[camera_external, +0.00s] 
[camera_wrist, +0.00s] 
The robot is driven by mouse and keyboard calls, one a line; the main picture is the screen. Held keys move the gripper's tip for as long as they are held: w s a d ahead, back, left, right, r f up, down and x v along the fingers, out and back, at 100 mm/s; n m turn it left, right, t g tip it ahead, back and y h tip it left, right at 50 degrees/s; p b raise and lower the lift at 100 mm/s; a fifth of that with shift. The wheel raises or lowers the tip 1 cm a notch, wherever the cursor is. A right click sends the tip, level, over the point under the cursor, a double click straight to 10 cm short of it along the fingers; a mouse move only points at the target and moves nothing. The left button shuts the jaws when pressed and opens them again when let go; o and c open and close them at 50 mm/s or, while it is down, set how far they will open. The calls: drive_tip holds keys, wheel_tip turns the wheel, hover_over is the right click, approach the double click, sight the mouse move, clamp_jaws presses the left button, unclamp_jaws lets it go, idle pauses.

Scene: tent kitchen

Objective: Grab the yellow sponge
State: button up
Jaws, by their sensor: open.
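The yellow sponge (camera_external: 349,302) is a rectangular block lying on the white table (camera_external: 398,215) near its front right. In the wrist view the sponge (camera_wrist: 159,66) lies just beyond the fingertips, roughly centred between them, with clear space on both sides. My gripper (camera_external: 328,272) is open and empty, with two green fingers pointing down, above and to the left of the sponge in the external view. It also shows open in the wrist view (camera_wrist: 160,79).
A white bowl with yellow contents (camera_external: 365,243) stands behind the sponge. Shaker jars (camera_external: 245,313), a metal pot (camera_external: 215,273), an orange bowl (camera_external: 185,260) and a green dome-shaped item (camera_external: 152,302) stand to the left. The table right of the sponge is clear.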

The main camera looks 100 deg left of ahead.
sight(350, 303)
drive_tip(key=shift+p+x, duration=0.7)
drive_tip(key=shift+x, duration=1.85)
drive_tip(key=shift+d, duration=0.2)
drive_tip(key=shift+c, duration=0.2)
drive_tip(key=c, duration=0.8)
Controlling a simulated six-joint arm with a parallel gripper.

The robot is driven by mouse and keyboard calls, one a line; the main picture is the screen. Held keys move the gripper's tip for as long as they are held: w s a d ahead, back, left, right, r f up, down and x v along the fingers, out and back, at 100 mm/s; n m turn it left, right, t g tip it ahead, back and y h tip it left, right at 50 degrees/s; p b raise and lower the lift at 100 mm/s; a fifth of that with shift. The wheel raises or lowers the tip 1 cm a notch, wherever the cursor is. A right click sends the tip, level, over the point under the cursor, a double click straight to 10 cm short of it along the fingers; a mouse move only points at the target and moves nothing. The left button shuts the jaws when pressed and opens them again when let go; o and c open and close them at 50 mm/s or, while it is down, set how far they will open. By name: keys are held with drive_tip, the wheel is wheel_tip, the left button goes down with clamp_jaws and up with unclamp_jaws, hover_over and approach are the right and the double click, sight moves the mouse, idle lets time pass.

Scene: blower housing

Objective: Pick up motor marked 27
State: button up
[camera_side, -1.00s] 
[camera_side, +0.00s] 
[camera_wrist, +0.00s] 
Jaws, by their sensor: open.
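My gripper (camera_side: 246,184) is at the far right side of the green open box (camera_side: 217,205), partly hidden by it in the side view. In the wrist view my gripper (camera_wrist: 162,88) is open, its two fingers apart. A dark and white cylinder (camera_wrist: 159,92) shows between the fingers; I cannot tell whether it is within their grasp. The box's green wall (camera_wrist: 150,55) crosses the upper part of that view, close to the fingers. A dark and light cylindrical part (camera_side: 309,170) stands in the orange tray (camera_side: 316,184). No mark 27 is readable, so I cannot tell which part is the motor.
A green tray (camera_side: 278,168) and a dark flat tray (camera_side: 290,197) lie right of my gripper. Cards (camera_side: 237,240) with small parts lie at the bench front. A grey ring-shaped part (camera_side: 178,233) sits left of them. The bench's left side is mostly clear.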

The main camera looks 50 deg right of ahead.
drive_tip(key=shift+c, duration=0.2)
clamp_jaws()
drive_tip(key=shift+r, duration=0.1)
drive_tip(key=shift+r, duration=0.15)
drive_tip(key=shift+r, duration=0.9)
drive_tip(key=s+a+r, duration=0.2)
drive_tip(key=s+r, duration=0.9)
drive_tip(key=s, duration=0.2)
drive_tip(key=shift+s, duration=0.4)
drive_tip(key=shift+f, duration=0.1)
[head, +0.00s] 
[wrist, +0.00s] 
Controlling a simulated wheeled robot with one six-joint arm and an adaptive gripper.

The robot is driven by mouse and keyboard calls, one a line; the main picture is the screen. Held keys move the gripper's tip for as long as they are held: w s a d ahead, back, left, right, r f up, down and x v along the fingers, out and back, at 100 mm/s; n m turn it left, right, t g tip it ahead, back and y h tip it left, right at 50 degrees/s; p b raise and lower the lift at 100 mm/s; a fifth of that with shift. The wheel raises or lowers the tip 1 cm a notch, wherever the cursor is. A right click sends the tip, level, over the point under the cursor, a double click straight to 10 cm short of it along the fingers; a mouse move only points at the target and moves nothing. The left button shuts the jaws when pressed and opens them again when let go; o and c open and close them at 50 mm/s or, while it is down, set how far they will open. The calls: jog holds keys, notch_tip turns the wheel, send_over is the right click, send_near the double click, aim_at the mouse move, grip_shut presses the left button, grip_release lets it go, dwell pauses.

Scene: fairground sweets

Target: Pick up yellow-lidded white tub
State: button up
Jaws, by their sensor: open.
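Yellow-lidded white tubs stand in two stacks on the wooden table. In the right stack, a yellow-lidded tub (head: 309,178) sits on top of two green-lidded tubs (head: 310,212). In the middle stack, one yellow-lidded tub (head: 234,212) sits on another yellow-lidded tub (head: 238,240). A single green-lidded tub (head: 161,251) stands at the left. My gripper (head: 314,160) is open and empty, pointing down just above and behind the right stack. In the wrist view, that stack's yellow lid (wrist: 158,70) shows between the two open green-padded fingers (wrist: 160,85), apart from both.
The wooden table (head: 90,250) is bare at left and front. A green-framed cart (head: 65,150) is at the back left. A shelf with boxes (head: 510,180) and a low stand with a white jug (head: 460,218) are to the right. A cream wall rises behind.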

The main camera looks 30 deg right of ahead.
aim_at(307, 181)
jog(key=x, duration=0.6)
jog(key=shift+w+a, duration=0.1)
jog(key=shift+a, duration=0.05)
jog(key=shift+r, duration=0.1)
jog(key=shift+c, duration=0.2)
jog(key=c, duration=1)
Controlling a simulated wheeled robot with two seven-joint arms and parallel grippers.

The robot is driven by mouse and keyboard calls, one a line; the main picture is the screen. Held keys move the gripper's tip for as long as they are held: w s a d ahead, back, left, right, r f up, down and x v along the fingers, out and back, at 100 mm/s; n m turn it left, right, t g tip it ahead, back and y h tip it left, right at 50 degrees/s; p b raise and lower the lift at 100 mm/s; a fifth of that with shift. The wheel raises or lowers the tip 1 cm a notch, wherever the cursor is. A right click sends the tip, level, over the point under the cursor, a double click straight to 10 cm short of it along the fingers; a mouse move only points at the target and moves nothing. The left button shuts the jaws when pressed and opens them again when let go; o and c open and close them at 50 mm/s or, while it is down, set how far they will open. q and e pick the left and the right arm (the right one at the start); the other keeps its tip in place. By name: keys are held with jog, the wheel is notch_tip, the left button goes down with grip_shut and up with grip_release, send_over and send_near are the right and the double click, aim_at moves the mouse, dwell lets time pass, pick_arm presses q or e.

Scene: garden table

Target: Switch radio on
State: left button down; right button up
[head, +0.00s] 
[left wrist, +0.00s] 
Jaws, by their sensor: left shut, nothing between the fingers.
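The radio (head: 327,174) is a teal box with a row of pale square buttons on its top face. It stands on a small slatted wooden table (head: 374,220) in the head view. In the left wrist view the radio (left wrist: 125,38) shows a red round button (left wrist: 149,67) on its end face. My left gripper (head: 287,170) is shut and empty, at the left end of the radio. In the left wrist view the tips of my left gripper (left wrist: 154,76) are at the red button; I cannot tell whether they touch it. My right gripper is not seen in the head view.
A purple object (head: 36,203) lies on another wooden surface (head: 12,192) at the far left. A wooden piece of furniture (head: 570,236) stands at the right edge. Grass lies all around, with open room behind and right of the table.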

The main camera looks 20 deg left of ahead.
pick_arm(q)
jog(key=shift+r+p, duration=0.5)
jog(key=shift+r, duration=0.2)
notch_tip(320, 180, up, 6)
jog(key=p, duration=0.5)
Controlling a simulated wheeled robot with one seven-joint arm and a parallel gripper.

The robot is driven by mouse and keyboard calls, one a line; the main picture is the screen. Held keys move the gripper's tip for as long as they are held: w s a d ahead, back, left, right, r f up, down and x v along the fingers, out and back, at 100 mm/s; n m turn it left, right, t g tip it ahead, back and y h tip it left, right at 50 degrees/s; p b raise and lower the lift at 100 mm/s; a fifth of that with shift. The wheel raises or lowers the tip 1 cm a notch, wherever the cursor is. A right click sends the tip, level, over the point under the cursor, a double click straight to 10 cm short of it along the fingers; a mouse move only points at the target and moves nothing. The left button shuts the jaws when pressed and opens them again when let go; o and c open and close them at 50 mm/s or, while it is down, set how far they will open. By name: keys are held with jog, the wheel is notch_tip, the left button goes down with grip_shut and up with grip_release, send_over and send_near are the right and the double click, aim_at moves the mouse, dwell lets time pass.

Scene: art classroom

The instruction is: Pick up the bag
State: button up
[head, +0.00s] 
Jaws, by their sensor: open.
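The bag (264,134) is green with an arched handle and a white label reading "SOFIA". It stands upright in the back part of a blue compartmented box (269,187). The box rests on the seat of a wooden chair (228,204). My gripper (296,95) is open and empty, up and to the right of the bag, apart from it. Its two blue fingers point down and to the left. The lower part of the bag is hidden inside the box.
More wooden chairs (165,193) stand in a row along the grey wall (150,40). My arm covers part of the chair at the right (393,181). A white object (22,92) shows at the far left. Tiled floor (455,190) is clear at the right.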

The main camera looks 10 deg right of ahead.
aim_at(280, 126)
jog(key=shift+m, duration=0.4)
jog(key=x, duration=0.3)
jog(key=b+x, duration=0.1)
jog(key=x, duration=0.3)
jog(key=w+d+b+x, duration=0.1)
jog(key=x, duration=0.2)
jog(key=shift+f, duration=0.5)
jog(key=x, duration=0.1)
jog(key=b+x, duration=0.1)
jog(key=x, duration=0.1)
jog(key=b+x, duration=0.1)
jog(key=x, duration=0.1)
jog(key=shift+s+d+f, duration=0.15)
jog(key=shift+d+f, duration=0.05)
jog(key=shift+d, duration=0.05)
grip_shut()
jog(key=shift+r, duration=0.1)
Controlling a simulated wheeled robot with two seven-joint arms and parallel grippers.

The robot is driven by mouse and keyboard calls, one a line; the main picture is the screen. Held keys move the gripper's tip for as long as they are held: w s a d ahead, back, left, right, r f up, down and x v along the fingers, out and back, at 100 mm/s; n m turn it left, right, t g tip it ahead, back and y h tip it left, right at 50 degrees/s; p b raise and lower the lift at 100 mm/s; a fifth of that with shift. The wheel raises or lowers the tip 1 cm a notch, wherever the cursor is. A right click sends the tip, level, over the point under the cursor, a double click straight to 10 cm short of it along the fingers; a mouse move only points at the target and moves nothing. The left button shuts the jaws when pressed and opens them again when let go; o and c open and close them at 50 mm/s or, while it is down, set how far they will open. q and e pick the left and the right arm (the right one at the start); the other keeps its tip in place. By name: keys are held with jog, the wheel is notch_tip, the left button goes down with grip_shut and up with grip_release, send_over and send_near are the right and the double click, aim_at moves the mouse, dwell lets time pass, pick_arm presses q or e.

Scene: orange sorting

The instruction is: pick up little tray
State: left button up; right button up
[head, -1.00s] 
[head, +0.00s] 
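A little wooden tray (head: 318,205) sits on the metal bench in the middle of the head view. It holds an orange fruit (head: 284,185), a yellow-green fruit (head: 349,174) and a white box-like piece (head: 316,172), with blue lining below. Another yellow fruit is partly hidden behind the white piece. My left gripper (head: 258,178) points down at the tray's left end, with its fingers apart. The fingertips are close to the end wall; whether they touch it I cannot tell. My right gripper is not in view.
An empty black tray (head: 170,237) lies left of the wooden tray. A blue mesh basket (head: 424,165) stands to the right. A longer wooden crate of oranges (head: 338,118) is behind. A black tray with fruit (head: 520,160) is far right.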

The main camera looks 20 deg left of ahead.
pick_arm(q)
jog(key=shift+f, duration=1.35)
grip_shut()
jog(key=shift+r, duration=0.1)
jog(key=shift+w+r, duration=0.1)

++++++++

■ Given instruction
Looking at the data above, show all lines where the word "wheeled" occurs.

■ Task answer
Controlling a simulated wheeled robot with one six-joint arm and an adaptive gripper.
Controlling a simulated wheeled robot with two seven-joint arms and parallel grippers.
Controlling a simulated wheeled robot with one seven-joint arm and a parallel gripper.
Controlling a simulated wheeled robot with two seven-joint arms and parallel grippers.

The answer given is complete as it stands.